Work to be completed =
Leave out the pictures, then reproduce the rest of the material exactly.

Collected material =
====

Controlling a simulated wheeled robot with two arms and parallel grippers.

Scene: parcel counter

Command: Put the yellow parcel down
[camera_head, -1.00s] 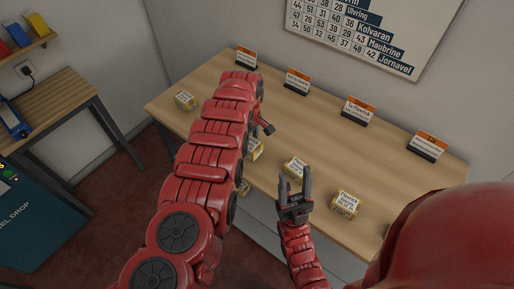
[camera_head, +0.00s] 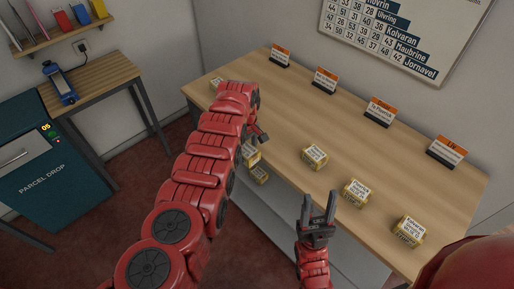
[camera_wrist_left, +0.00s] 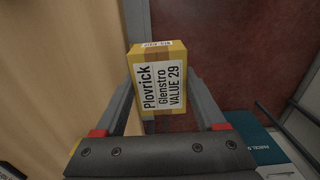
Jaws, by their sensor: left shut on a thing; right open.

====

Worked answer =
Controlling a simulated wheeled robot with two arms and parallel grippers.

Scene: parcel counter

Command: Put the yellow parcel down
[camera_head, -1.00s] 
[camera_head, +0.00s] 
[camera_wrist_left, +0.00s] 
Jaws, by their sensor: left shut on a thing; right open.

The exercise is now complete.